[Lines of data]
* begin *
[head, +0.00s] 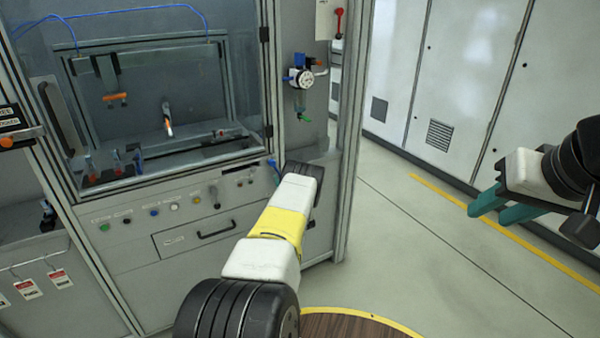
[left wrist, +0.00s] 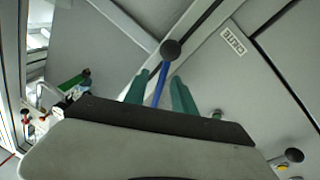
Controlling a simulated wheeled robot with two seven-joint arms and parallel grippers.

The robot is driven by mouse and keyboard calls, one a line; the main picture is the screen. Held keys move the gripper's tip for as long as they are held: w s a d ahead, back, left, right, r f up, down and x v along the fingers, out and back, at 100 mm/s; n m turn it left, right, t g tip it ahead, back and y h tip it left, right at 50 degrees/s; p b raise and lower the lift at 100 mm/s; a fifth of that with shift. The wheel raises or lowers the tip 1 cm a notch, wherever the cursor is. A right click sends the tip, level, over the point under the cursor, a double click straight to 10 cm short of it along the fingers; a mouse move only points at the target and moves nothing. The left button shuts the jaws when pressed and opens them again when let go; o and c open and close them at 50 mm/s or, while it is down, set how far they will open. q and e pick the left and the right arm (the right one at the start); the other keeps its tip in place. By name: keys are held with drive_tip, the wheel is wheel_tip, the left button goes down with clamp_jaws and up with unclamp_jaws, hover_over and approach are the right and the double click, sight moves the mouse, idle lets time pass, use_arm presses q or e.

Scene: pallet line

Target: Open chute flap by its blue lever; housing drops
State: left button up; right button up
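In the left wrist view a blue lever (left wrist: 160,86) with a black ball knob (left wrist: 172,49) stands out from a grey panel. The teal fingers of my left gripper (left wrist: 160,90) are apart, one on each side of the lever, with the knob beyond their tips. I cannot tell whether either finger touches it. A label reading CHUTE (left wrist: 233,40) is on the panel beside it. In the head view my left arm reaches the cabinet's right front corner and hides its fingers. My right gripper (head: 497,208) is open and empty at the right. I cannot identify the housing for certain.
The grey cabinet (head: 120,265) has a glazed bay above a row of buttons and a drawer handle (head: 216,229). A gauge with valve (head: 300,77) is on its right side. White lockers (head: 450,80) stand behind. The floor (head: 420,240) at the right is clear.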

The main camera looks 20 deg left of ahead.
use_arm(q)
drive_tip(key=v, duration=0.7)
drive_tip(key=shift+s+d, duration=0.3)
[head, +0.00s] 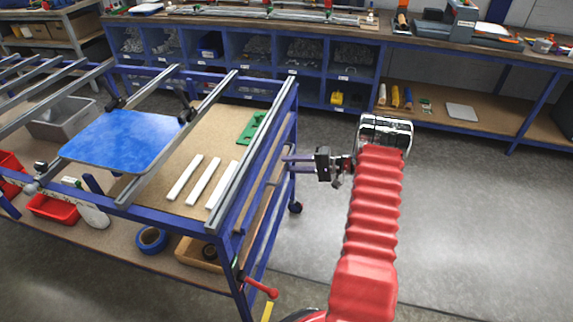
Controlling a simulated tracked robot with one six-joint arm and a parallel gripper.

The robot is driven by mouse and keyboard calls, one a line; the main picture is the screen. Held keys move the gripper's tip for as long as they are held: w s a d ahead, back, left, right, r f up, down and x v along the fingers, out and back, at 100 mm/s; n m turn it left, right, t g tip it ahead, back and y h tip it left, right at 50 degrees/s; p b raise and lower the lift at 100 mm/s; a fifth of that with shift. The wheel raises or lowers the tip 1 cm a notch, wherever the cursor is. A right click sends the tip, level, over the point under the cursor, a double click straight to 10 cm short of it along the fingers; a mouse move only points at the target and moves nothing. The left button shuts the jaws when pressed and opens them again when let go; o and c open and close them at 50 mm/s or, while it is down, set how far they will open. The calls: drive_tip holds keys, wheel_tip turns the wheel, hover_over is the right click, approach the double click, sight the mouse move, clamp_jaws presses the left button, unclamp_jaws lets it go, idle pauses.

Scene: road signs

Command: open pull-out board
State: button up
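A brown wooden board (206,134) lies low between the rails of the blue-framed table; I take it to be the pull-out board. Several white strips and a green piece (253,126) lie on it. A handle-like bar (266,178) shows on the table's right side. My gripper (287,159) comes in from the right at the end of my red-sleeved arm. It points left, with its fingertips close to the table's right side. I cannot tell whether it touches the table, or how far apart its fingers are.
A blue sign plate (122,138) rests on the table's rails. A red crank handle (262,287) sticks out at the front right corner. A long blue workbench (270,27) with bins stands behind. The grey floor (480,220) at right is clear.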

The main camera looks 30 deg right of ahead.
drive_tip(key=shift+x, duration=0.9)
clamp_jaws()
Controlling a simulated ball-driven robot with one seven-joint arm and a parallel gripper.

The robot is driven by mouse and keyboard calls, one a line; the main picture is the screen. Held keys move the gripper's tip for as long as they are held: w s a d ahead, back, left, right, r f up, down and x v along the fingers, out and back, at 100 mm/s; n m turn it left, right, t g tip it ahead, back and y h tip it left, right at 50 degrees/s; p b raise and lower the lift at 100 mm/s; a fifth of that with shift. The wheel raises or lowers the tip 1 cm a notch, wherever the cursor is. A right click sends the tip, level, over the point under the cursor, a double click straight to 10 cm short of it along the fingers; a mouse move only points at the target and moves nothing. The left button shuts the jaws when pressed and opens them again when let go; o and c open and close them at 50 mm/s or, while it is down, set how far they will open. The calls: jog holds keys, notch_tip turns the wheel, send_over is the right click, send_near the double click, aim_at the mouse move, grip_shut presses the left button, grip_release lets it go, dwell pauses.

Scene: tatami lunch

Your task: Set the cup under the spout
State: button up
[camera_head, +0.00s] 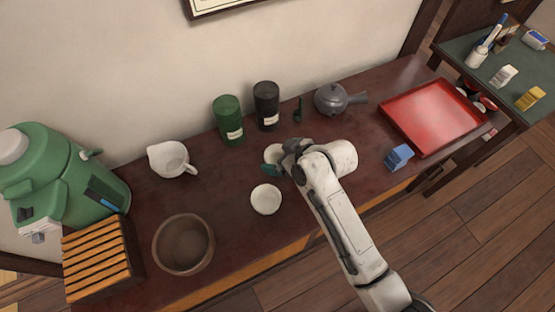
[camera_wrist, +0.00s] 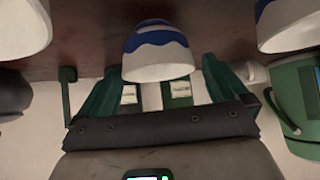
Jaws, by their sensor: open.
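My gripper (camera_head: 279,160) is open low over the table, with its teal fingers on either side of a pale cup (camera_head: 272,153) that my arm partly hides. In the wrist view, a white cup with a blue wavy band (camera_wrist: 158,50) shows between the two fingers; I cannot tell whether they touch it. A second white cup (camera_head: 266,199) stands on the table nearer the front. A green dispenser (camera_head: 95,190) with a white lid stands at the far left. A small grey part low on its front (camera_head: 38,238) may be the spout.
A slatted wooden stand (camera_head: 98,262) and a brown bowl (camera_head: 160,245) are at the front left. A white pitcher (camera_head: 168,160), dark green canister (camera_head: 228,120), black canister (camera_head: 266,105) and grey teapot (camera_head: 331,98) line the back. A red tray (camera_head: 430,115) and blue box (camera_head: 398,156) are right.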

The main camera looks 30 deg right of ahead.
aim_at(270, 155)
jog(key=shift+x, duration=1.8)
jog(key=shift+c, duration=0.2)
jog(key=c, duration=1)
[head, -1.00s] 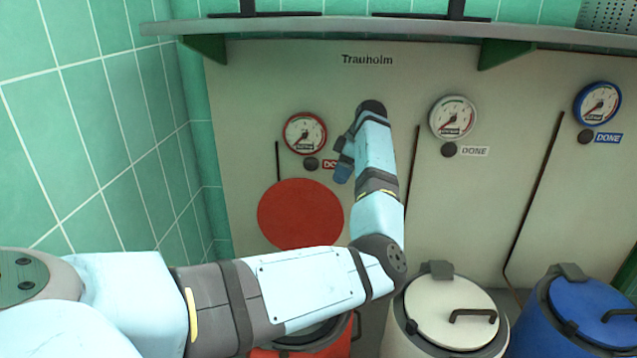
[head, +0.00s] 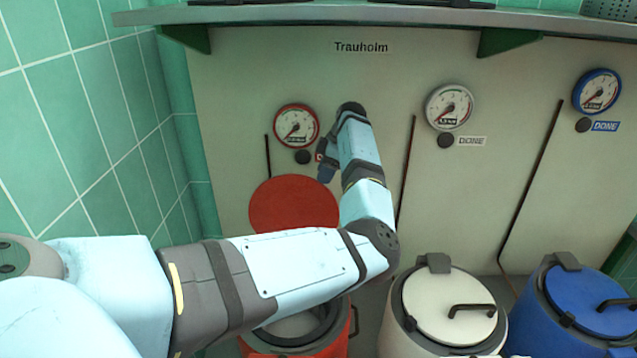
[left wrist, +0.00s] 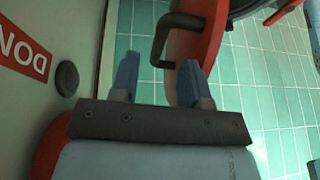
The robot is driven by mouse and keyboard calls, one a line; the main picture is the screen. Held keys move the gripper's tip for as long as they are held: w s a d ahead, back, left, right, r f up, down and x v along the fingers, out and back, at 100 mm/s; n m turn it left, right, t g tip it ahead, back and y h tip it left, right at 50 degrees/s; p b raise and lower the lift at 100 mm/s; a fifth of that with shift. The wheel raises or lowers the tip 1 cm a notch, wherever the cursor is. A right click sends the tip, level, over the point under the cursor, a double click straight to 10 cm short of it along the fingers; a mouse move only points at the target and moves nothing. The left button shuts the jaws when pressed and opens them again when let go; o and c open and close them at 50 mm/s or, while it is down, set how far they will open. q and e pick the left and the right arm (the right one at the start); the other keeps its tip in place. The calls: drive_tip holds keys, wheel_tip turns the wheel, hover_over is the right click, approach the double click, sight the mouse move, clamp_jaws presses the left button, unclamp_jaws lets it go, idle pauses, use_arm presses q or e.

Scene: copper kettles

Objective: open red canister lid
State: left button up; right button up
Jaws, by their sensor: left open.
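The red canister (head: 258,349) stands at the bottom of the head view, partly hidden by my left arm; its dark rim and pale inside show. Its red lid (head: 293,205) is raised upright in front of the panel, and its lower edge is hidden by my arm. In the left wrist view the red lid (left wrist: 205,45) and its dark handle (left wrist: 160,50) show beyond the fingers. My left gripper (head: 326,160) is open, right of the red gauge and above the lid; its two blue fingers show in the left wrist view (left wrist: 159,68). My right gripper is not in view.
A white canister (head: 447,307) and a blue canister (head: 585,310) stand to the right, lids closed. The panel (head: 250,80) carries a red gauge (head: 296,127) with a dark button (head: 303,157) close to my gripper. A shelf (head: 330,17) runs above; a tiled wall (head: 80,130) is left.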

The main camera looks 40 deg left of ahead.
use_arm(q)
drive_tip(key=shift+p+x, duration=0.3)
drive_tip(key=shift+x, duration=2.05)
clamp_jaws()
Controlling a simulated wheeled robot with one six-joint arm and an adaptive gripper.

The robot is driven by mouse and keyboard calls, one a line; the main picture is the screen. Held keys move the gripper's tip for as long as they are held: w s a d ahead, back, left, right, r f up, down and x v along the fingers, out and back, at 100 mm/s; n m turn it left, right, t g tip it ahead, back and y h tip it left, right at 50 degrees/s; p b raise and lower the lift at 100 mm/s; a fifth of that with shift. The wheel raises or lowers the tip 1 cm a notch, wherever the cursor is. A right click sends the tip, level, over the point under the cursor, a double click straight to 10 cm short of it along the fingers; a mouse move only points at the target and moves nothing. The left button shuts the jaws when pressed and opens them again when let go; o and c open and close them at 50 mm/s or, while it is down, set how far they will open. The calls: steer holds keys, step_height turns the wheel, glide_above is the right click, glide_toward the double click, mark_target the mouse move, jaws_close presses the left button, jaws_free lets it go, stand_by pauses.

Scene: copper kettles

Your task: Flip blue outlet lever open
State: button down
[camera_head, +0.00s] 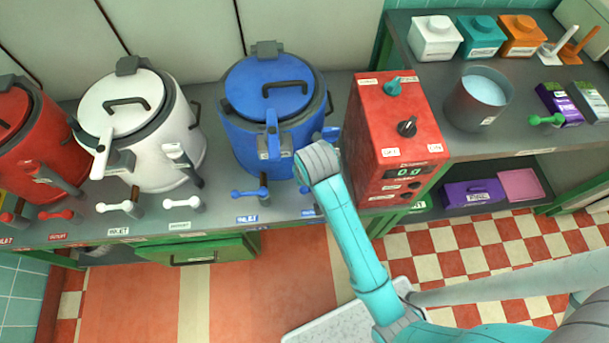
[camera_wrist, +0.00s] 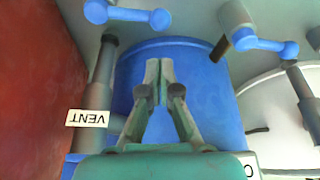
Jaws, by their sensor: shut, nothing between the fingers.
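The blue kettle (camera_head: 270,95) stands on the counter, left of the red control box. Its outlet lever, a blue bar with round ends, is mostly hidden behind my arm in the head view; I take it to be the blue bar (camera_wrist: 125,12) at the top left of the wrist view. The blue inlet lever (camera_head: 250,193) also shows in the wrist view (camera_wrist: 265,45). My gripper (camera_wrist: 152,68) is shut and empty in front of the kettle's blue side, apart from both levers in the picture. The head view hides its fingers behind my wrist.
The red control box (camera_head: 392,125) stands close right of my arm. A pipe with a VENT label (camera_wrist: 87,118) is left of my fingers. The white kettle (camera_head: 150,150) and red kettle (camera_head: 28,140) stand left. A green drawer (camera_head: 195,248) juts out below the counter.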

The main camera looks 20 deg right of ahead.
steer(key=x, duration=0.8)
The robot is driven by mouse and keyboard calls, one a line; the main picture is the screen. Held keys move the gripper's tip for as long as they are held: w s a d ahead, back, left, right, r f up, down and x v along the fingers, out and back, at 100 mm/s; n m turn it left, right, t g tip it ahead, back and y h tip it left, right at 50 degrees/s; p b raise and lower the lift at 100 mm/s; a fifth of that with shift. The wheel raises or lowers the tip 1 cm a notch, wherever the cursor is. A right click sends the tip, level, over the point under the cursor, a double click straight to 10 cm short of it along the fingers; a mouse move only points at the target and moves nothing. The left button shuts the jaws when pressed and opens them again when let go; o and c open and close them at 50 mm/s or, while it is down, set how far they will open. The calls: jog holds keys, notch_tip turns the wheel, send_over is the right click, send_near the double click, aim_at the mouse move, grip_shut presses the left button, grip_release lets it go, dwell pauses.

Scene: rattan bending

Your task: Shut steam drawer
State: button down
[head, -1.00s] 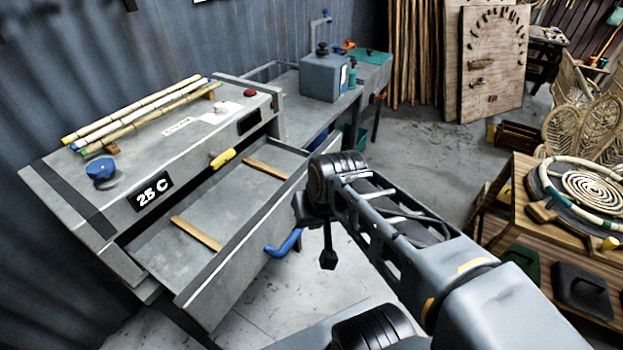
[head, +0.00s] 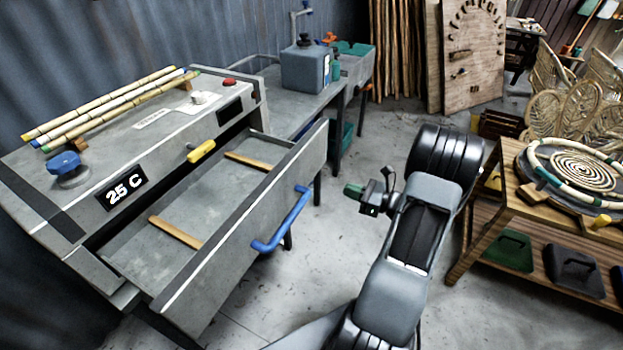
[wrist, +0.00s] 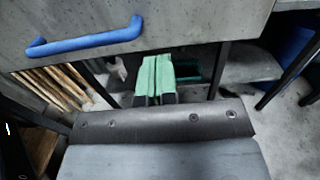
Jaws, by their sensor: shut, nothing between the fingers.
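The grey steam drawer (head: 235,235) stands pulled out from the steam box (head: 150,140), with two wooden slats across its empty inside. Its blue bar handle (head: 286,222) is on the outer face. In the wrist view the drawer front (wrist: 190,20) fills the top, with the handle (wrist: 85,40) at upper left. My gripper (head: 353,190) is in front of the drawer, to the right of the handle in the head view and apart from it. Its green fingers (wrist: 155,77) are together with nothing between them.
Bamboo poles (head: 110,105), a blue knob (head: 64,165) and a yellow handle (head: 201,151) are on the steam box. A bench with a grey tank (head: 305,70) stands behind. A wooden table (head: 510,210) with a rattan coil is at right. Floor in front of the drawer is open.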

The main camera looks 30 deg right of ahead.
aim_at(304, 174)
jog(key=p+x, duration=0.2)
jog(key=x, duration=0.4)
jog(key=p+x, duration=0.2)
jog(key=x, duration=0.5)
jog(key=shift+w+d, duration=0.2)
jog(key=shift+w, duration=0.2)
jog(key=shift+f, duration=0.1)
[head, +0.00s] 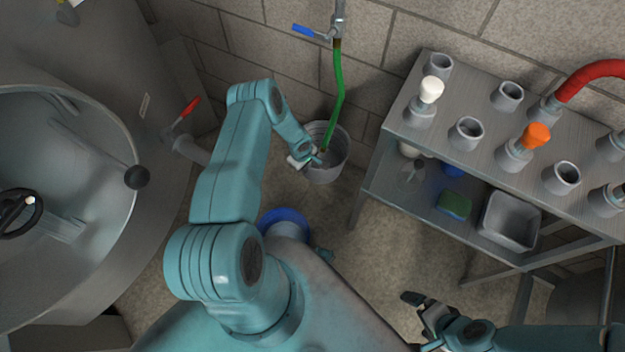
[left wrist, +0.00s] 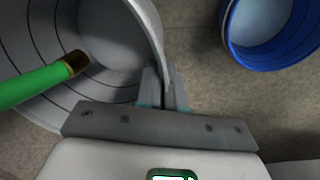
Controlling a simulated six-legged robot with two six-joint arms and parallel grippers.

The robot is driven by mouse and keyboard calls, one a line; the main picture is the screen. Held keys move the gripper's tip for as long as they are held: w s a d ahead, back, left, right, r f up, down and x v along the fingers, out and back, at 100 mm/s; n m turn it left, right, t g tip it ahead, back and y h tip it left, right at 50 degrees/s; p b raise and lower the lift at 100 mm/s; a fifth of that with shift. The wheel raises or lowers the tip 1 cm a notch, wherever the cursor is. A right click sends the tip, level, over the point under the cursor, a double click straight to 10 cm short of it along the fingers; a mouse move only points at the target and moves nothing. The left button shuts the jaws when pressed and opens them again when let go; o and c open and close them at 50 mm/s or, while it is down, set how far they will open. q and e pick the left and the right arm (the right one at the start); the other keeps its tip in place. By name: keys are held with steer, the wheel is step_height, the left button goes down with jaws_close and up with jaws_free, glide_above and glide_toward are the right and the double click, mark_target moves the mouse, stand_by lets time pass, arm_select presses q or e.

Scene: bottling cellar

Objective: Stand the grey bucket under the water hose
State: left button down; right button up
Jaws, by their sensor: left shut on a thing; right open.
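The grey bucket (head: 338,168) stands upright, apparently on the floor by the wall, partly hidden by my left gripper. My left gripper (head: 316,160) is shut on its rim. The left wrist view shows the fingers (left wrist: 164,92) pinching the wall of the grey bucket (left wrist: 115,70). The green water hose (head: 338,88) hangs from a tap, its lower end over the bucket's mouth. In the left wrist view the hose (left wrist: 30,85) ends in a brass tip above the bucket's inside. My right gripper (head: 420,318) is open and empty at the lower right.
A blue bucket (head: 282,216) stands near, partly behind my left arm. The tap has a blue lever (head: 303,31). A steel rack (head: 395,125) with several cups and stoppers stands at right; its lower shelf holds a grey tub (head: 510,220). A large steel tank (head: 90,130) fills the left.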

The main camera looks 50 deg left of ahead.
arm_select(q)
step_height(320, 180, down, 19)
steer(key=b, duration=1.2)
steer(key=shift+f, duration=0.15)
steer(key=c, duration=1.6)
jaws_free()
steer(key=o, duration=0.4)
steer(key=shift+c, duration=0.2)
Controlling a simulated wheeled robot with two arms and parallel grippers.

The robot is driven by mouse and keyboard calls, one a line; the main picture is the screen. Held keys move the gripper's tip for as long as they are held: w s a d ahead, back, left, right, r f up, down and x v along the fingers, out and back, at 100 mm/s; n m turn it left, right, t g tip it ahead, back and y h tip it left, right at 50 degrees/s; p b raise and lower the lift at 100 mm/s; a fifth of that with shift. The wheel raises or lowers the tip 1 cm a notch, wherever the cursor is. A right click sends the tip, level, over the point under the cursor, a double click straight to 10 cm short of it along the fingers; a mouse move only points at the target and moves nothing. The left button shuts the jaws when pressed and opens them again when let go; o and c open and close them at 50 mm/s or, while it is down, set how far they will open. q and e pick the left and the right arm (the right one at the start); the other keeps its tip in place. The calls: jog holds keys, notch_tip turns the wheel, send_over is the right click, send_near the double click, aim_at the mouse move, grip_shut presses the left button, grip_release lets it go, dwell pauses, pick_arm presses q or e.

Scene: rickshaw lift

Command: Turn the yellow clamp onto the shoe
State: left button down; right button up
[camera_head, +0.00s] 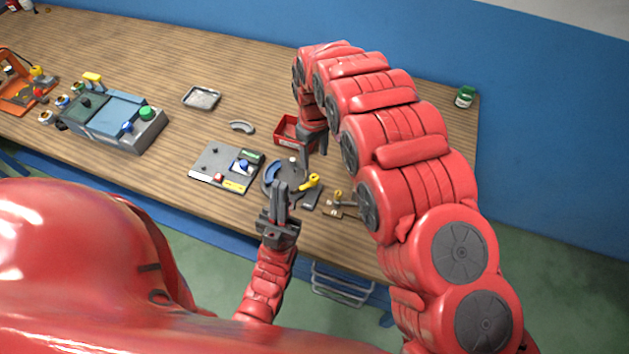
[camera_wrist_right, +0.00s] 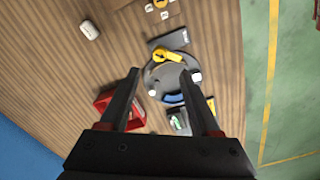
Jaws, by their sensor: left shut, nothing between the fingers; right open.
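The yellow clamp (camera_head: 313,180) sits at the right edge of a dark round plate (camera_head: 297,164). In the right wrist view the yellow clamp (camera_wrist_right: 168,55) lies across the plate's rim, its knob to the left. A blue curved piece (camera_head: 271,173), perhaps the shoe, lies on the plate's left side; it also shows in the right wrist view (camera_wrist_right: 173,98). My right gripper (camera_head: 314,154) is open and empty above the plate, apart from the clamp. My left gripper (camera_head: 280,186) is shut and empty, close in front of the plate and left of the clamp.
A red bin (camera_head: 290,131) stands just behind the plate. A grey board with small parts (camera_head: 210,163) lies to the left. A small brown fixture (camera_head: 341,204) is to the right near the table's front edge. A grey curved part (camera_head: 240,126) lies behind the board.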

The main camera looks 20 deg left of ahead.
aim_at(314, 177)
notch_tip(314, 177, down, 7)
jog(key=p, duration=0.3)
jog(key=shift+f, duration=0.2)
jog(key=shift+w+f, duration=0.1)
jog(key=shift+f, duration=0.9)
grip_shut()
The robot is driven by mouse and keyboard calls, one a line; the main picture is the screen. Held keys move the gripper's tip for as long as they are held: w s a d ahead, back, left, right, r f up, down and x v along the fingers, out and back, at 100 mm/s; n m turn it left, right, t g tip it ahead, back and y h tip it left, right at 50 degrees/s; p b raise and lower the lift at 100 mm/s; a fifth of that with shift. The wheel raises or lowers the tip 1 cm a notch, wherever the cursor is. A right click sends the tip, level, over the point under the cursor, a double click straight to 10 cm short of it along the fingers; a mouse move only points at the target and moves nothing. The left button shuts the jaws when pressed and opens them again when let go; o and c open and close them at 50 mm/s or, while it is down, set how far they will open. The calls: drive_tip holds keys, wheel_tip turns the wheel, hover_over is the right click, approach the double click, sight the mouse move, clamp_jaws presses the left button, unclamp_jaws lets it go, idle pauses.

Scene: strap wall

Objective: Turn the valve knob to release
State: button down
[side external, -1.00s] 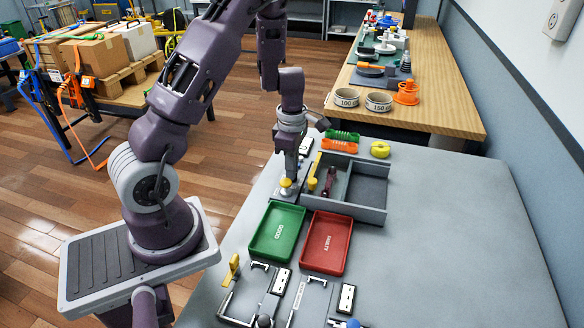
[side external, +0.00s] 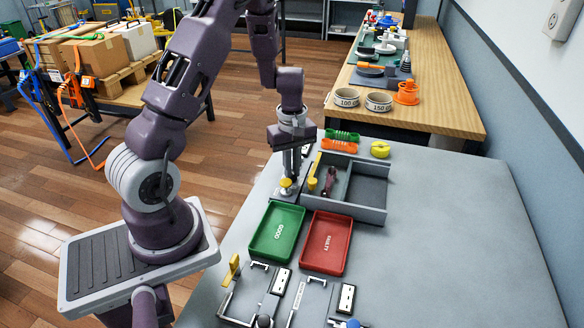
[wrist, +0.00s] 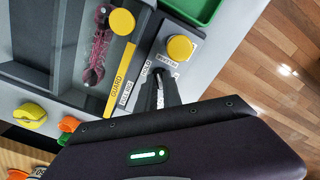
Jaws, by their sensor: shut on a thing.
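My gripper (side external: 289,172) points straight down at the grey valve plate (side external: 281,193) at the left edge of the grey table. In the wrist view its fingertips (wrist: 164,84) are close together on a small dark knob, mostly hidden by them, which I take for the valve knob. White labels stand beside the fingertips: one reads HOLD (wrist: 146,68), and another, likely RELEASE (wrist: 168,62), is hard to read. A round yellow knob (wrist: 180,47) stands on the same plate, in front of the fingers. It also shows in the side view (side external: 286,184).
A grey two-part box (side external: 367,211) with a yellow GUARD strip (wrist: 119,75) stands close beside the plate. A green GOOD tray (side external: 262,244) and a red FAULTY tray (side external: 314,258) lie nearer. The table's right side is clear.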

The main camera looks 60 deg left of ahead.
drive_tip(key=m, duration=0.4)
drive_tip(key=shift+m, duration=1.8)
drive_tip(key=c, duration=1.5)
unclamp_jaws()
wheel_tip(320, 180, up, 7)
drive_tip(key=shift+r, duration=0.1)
* end *
AIM OF THE EXERCISE: In the records above, locate each line with the word "joint". Copy all such lines.

ANSWER FOR THIS EXERCISE:
Controlling a simulated wheeled robot with two seven-joint arms and parallel grippers.
Controlling a simulated tracked robot with one six-joint arm and a parallel gripper.
Controlling a simulated ball-driven robot with one seven-joint arm and a parallel gripper.
Controlling a simulated wheeled robot with one six-joint arm and an adaptive gripper.
Controlling a simulated six-legged robot with two six-joint arms and parallel grippers.

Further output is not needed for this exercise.